Text: Nicolas Richter

 

Ohne seine Frau wäre rein gar nichts gegangen; Serge Michel erwähnt die Mutter seiner Kinder zuallererst und immer wieder. Auch sein Vater, zugleich sein Trainer, habe ihn „auf dem kompletten Weg“ unterstützt, unter anderem finanziell. Überhaupt war die Familie das Wichtigste. Aber da war auch der Direktor seiner früheren Schule, der Serge Michel die zweite Chance gab und den Realschulabschluss ermöglichte – im nicht ganz so zarten Alter von 23. Und auch in anderen Institutionen schenkten ihm Menschen Vertrauen; beim TuS Traunreut natürlich, seinem Verein seit Kindertagen, ebenso beim Deutschen Boxsport-Verband (DBV) und der Bundeswehr, die Michel als Sportsoldat beschäftigt.

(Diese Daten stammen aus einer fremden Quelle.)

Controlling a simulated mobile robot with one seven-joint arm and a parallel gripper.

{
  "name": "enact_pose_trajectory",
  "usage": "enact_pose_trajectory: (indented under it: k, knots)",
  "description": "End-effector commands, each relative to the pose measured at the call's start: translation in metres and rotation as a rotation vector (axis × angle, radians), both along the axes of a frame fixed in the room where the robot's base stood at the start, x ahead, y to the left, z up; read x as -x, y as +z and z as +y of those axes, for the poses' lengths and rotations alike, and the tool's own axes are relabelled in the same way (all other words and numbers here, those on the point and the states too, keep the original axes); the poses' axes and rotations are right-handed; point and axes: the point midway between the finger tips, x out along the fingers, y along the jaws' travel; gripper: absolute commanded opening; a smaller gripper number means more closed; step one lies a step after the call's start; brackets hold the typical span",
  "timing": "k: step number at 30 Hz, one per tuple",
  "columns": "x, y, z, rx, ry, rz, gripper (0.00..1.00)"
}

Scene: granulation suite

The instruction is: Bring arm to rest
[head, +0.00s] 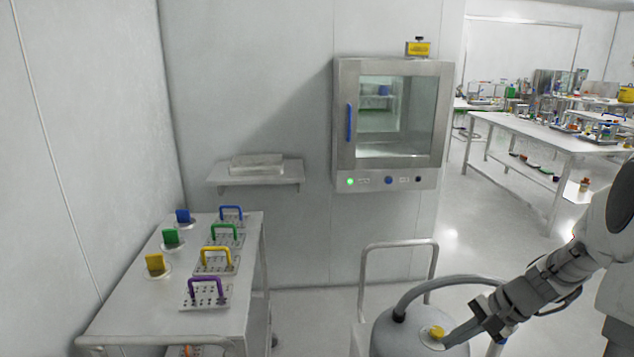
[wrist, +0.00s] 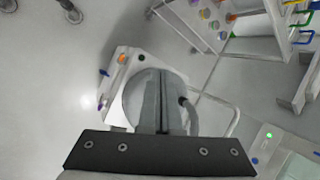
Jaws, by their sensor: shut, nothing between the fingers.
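My gripper (head: 450,340) is at the lower right of the head view, at the end of my arm, which reaches in from the right edge. Its fingers point down and left, in front of a grey round vessel (head: 385,338) with a yellow knob (head: 437,331). In the wrist view, my gripper's two fingers (wrist: 160,80) lie side by side, shut and empty, in front of the round vessel (wrist: 133,97). I cannot tell how far the fingertips are from the vessel.
The vessel has a hose (head: 440,283) and a rail handle (head: 400,243) beside it. A side table (head: 130,318) at left holds plates with coloured handles. A glass-door cabinet (head: 343,125) and a shelf (head: 225,180) are on the wall. Benches (head: 530,130) stand at the back right beyond open floor.

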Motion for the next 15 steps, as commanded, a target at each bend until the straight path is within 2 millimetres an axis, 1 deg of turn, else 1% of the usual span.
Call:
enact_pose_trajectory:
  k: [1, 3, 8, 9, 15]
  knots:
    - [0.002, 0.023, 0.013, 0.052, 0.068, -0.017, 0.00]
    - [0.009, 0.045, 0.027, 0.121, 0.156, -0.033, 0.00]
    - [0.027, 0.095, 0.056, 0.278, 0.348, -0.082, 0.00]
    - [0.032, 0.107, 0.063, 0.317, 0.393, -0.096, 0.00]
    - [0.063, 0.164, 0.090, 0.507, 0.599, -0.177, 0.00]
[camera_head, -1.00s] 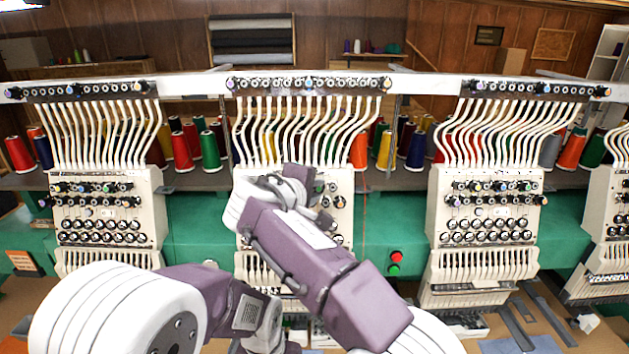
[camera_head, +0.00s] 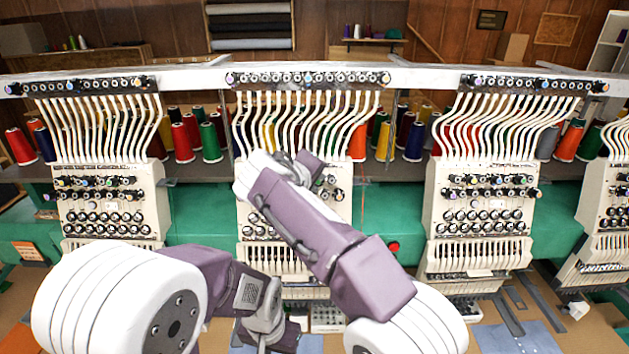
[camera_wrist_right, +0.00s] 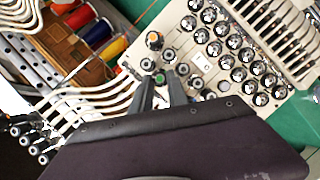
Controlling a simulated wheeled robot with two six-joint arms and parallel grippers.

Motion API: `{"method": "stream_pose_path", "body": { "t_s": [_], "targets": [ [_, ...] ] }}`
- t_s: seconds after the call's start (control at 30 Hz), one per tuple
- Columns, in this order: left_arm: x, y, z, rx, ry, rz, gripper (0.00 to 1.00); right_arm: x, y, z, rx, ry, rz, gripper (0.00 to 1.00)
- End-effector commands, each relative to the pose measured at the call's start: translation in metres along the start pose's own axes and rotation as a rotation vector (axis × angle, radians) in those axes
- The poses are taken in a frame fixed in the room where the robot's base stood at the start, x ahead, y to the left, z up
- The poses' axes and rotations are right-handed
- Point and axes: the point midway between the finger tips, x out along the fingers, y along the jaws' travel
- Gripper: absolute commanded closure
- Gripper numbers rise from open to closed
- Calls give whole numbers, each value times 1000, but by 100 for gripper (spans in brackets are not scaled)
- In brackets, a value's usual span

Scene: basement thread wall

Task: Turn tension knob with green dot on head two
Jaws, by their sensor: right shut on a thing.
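Head two is the middle cream embroidery head (camera_head: 342,215), with rows of tension knobs on its face; my right arm covers much of it in the head view. My right gripper (camera_head: 312,165) is at its upper knob rows. In the right wrist view my right gripper (camera_wrist_right: 161,92) has its two dark fingers closed on a small knob with a green dot (camera_wrist_right: 161,78), with one finger on each side. A knob with an orange dot (camera_wrist_right: 154,41) sits close by. My left gripper (camera_head: 264,335) is low in front of the head, apart from it, and its fingers are not clear.
Similar heads stand at left (camera_head: 110,205) and right (camera_head: 482,210). White thread tubes (camera_head: 310,120) run down into each head from the top rail (camera_head: 430,78). Thread spools stand behind. A red button (camera_head: 393,247) is on the green beam (camera_head: 385,205) right of head two.

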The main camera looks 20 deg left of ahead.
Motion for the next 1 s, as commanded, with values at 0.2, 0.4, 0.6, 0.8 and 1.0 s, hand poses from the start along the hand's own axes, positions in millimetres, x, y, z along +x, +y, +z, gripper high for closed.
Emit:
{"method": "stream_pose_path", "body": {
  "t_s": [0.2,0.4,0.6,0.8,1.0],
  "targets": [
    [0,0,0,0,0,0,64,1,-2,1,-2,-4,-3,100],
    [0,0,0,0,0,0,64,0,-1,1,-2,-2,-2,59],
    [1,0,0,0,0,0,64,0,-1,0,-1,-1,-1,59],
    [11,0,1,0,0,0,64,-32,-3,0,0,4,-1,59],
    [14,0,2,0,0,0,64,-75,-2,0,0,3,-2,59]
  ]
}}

Ohne solche Menschen, das weiß Serge Michel ganz genau, hätte er diese erstaunliche Entwicklung kaum vollziehen können: aus dem Jugendgefängnis in den Spitzensport. Ihnen, sagt er, wollte und will er etwas zurückgeben, in Form von Erfolgen.

Serge Michel, geboren 1988, ist einer der besten Boxer dieses Landes. Im Oktober 2014 wurde der gebürtige Russe Deutscher Meister; bei den Olympischen Spielen 2016 in Rio schließlich trat er für Deutschland im Halbschwergewicht an. Seine Geschichte ist im Kern typisch für das Boxen hierzulande: Einwanderer vollzieht sportlichen Aufstieg und soziale Integration zugleich.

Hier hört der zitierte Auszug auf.